Yet within months of her liberation, unflattering portrayals of Betancourt began appearing in print. Out of Captivity: Surviving 1,967 Days in the Colombian Jungle, by Marc Gonsalves, Keith Stansell, and Tom Howes—three American civilian contractors who were liberated in the same rescue—describes Betancourt as a “snake,” a “princess,” and a selfish figure with a sense of entitlement. They say that she refused to share food, kept valuable possessions—such as a shortwave radio—away from the other prisoners, and even ratted on Gonsalves to her guards after he insisted on holding onto a collection of intimate letters she had written him during their time in captivity.
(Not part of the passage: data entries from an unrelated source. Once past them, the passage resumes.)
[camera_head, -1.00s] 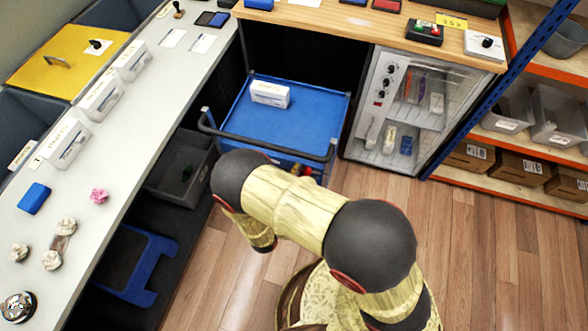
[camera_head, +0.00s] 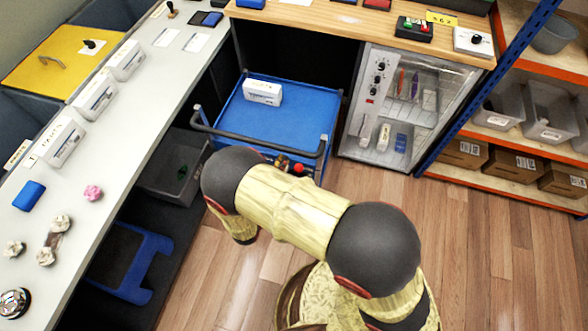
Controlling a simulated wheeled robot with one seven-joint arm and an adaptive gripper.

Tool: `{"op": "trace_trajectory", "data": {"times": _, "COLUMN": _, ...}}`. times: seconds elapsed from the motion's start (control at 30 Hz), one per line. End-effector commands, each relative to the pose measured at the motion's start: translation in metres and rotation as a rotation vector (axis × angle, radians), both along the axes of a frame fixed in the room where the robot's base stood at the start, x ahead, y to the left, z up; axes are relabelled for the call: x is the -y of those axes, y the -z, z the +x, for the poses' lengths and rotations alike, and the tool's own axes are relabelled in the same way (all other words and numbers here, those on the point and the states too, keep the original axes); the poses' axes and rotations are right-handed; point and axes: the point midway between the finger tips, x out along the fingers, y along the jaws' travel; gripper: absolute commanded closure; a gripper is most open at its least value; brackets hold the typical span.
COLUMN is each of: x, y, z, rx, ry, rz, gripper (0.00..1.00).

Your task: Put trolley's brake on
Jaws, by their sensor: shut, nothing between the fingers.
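The blue trolley (camera_head: 285,122) stands under the wooden counter, left of the glass-fronted cabinet, with its dark push handle (camera_head: 262,142) towards me. A white box (camera_head: 262,91) sits on its top. At the trolley's near end, below the handle, a small red knob-like part (camera_head: 298,168) shows beside dark and brownish bits; I cannot tell whether it is the brake. The trolley's lower part and wheels are mostly hidden by my arm. My arm reaches left across the near side of the trolley and its end bends down. My gripper is out of sight behind the arm.
A grey bin (camera_head: 170,182) and a blue step stool (camera_head: 148,262) stand under the long white counter (camera_head: 120,140) at left. The glass-fronted cabinet (camera_head: 365,160) is close on the trolley's right. Shelving stands further right. Wooden floor (camera_head: 470,240) is clear at right.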

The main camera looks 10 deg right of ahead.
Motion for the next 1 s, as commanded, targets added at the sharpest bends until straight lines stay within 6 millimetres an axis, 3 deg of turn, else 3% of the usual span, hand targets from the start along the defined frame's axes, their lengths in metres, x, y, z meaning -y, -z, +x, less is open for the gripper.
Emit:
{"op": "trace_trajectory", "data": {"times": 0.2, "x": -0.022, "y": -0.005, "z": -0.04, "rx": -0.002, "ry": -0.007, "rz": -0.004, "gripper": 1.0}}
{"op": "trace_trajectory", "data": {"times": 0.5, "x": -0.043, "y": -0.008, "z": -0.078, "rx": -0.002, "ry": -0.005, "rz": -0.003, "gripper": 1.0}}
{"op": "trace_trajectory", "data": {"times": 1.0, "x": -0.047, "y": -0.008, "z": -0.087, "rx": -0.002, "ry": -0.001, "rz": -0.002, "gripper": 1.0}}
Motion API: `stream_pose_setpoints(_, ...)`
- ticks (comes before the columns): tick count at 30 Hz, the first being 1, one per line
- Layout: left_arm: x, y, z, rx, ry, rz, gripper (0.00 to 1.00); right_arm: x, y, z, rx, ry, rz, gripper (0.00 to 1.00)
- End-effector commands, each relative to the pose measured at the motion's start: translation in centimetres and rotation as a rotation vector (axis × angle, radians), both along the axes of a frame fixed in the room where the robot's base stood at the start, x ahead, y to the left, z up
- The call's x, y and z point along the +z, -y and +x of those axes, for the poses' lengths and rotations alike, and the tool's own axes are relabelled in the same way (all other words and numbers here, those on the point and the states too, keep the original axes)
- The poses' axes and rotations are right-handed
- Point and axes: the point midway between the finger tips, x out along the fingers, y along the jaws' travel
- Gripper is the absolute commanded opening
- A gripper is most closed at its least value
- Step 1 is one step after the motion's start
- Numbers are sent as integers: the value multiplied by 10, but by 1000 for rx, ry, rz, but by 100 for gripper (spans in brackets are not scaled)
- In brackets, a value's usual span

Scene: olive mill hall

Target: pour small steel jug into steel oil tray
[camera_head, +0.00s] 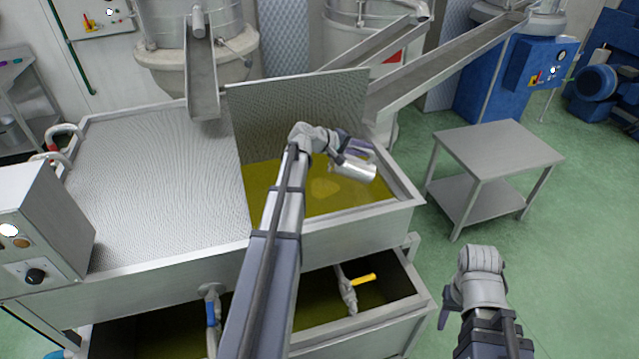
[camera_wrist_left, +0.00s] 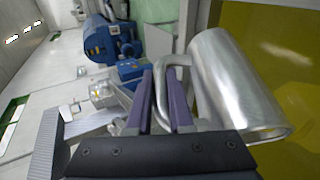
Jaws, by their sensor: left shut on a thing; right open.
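The small steel jug (camera_head: 354,169) is held above the olive-yellow oil in the upper steel tray (camera_head: 372,222), in the middle of the head view. The jug is tipped well over; I see no clear stream from it. My left gripper (camera_head: 350,147) is shut on its handle. In the left wrist view, the purple fingers (camera_wrist_left: 162,82) stand at the handle, the jug's shiny body (camera_wrist_left: 235,85) leans beside them, and oil (camera_wrist_left: 295,60) lies beyond. The jug's inside is hidden. My right gripper (camera_head: 470,283) is open and empty at lower right, away from the tray.
A raised steel lid (camera_head: 295,115) stands behind the oil. A textured cover (camera_head: 160,165) lies to the left. A lower tank (camera_head: 390,290) with a yellow-handled valve (camera_head: 350,287) sits underneath. A steel side table (camera_head: 498,150) stands empty at right, with clear green floor around it.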

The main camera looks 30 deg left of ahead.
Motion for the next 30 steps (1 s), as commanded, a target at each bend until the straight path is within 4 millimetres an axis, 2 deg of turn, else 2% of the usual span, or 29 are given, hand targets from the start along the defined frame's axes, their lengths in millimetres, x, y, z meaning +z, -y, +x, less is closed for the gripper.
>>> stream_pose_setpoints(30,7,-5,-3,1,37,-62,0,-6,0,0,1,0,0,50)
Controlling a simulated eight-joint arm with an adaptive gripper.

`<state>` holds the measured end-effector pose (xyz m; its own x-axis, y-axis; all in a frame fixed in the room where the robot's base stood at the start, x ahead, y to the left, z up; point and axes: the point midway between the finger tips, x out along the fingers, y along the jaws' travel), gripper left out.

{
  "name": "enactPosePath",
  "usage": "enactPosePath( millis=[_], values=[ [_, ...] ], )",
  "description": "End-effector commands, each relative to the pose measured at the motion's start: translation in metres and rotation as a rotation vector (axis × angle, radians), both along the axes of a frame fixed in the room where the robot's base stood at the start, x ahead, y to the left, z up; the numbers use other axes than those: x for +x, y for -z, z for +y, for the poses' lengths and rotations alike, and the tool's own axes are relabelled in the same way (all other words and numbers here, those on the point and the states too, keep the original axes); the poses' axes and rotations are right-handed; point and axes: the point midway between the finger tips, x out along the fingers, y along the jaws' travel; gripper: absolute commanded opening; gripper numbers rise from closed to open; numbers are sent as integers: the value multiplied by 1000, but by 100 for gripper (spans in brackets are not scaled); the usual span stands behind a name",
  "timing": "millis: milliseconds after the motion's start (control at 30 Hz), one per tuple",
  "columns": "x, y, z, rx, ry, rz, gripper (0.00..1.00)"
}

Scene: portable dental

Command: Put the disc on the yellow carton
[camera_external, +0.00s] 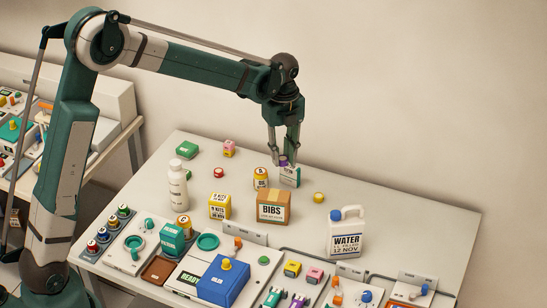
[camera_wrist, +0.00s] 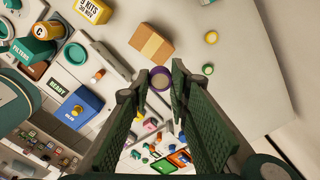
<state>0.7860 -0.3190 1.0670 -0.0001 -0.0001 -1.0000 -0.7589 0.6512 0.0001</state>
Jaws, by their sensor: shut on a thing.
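My gripper (camera_external: 284,152) points down over the back middle of the table, shut on a small purple disc (camera_external: 284,161). In the wrist view the disc (camera_wrist: 160,79) shows as a purple ring with a paler middle, between the tips of my gripper (camera_wrist: 161,84). The yellow carton (camera_external: 220,208), with black lettering, stands on the table to the left and nearer the camera, apart from my gripper. Its lettered side also shows at the top of the wrist view (camera_wrist: 94,10). The fingers partly hide the disc.
A white bottle (camera_external: 178,187) stands left of the yellow carton. A water jug (camera_external: 346,234) stands right. The table's back right is mostly clear.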

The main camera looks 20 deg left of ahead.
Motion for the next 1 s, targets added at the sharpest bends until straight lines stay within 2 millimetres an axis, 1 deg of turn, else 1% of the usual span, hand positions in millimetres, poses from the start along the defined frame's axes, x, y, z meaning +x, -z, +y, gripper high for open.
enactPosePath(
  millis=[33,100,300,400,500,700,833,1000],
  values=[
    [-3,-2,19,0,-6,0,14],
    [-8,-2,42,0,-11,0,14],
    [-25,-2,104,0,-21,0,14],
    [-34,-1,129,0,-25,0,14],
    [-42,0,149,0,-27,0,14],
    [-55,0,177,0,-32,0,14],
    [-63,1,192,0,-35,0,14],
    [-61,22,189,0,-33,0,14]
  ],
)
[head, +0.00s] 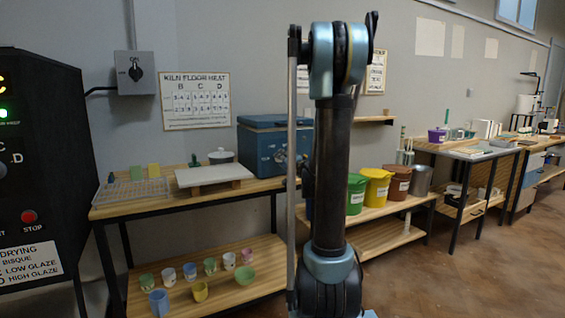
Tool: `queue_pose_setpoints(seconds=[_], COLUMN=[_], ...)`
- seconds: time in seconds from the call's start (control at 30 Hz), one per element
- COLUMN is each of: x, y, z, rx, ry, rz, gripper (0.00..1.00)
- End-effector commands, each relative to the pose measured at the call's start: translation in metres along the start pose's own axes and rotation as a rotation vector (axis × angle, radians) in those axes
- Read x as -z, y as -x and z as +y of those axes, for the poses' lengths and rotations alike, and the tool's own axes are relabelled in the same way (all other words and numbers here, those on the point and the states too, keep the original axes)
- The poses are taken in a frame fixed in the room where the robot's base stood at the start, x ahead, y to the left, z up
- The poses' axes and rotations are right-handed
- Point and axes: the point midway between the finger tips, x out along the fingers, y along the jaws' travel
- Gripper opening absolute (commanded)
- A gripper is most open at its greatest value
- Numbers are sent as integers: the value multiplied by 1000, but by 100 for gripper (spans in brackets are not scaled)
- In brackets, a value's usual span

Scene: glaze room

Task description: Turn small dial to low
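Several dials are in the head view; which one is the small dial is not clear. A blue box with a lid (262,140) stands on the wooden bench, with a round dial (280,157) on its front. My arm hides its right part. A grey wall box (136,73) has a dark rotary knob (136,74). The black control panel (45,150) at the far left has a dial cut off by the picture edge, near the letters C and D. Dial settings are too small to read. My arm stands upright in front, apart from these dials; my gripper cannot be made out.
The bench (150,203) also holds a wire rack (135,193) and a pale slab (214,175); small cups stand on its lower shelf. A red stop button (29,216) is on the panel. Coloured buckets (376,187) stand right of my arm. Floor is clear at the lower right.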

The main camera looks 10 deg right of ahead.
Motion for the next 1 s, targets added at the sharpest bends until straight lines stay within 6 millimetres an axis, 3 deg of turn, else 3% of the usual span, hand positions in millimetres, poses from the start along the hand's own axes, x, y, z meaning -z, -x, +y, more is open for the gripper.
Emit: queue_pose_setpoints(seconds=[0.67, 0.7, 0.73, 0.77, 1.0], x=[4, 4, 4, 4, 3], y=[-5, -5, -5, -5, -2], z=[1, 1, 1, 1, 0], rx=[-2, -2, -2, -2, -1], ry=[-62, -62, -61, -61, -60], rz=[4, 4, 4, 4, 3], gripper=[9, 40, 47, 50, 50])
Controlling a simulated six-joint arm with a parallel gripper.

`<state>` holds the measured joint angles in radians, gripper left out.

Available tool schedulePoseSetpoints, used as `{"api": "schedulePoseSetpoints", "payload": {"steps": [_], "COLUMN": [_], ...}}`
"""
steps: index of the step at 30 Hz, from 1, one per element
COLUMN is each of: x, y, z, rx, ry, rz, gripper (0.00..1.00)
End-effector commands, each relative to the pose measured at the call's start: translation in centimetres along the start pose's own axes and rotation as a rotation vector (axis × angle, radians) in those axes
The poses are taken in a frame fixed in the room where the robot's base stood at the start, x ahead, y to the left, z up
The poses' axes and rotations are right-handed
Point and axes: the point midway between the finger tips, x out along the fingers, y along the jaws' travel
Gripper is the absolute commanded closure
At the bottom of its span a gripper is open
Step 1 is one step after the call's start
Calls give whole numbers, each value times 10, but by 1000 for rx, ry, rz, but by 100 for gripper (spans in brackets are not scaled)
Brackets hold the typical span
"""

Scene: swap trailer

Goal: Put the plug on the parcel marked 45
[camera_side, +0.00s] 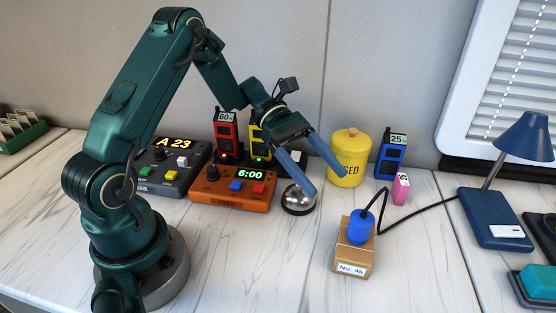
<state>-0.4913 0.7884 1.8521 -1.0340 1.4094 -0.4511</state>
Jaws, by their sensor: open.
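A blue plug (358,226) with a black cord stands on top of a brown parcel (351,262) whose white label reads No. 45. The plug looks upright on the far part of the parcel's top. The cord rises from the plug and runs right to a blue desk lamp (497,215). My gripper (327,181) is open and empty, with its two blue fingers spread. It is in the air up and to the left of the plug, apart from it.
Near my gripper are a silver bell (298,199), an orange timer (233,199) showing 6:00 and a yellow canister (349,158). A blue radio (391,157) and a small pink item (401,188) stand behind the cord. The table in front of the parcel is clear.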

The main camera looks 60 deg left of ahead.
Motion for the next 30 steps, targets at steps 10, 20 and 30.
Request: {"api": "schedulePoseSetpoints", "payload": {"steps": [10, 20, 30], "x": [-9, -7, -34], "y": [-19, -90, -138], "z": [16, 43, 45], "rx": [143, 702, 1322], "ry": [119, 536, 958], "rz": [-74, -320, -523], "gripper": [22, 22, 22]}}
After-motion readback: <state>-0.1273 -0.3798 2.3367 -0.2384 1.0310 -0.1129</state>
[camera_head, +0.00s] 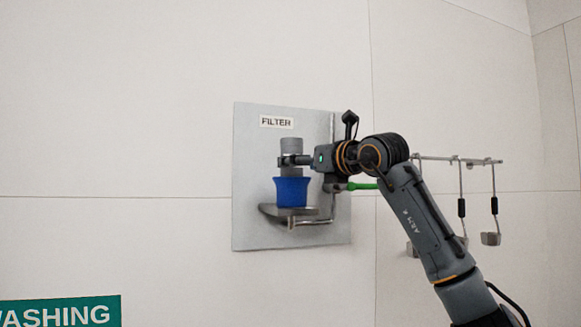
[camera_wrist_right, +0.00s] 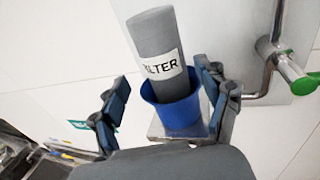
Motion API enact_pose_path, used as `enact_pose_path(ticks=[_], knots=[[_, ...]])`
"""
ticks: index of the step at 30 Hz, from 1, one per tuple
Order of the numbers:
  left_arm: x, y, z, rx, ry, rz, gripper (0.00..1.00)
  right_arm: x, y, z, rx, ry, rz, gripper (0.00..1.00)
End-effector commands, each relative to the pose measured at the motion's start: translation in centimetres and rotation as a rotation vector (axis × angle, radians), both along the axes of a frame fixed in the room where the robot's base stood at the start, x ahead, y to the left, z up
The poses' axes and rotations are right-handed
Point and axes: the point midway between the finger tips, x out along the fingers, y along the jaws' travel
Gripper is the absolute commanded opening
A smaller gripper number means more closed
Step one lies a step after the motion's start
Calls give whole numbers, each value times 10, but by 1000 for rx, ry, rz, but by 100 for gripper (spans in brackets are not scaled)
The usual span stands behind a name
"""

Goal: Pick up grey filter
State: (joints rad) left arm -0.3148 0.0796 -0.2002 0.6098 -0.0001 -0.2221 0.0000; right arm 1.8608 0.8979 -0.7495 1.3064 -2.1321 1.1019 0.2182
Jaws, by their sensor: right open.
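The grey filter (camera_head: 291,144) is a cylinder standing in a blue cup (camera_head: 291,191) on a small metal shelf (camera_head: 268,210) below a "FILTER" sign. In the right wrist view the filter (camera_wrist_right: 152,32) has a white label with partly visible letters and its lower end is hidden inside the cup (camera_wrist_right: 172,112). My right gripper (camera_head: 286,160) reaches in from the right at the height of the filter, just above the cup's rim. In the wrist view its two fingers (camera_wrist_right: 163,75) are spread apart, with the filter between them, nearer the right finger. My left gripper is not in view.
The shelf is fixed to a grey wall panel (camera_head: 250,225). A bent metal pipe with a green handle (camera_head: 362,186) stands close on the right, near my gripper. Further right, a rail (camera_head: 455,159) carries hanging hooks.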

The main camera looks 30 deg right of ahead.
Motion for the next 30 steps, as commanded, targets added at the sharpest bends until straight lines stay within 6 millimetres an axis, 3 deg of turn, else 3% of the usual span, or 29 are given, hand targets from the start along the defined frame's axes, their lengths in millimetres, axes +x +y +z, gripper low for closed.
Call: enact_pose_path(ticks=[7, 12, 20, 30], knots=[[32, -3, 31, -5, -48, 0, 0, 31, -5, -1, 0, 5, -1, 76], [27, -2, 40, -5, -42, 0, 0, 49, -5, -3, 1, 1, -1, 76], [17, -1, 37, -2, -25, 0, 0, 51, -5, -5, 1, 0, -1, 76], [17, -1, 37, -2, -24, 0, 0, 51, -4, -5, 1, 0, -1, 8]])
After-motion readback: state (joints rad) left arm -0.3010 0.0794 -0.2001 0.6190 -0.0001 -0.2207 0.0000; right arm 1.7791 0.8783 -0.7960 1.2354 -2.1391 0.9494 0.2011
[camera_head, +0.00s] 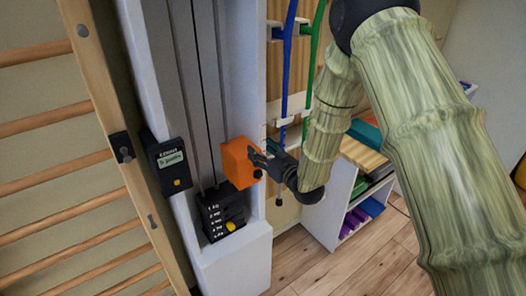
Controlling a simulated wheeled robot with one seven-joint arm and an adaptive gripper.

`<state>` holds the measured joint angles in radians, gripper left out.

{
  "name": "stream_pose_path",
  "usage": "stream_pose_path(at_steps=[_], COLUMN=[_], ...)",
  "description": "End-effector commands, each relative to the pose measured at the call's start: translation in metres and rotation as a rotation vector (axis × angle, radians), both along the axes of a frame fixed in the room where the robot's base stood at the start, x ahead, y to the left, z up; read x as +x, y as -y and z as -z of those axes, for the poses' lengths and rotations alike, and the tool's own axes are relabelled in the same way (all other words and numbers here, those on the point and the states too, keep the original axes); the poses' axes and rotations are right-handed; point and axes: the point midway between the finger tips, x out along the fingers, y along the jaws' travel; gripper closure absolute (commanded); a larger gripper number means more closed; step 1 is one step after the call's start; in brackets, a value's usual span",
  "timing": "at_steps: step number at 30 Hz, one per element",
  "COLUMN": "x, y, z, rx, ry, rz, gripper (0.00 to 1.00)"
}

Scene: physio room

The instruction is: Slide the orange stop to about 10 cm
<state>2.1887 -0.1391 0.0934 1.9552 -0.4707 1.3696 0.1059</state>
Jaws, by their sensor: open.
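The orange stop (238,162) is a block on the tall white machine frame (250,100), near its right post and above the black weight stack. My gripper (262,165) is at the stop's right side, with its dark fingers close against or around a small part there. The fingertips are small in the view, and I cannot tell whether they touch the stop. No centimetre scale can be read in this view.
A black weight stack (221,211) with a yellow knob sits low in the frame. Wooden wall bars (60,130) stand at left. A white shelf (338,205) stands behind my gripper.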

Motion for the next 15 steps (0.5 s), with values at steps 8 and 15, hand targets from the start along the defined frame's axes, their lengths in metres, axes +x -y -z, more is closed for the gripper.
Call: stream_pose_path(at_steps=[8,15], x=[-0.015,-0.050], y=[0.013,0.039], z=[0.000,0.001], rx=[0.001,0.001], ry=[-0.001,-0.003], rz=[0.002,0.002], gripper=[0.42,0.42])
Captive: 2,147 Days of Terror in the Colombian Jungle, by Clara Rojas, Betancourt’s longtime aide, says that she failed to offer her emotional support after Rojas became pregnant in captivity, and blames Betancourt’s “apathetic and bitter” behavior for the unraveling of a twenty-year friendship. “We became like those couples who become total strangers once communication has completely failed them,” Rojas writes.
She had always been so strong and determined, and it was upsetting to watch her falling apart. I even believe that she wanted to die. She grew from being a role model for me to someone who represented death.
(Rojas was released in January 2008 in a deal brokered by Venezuelan President Hugo Chávez.)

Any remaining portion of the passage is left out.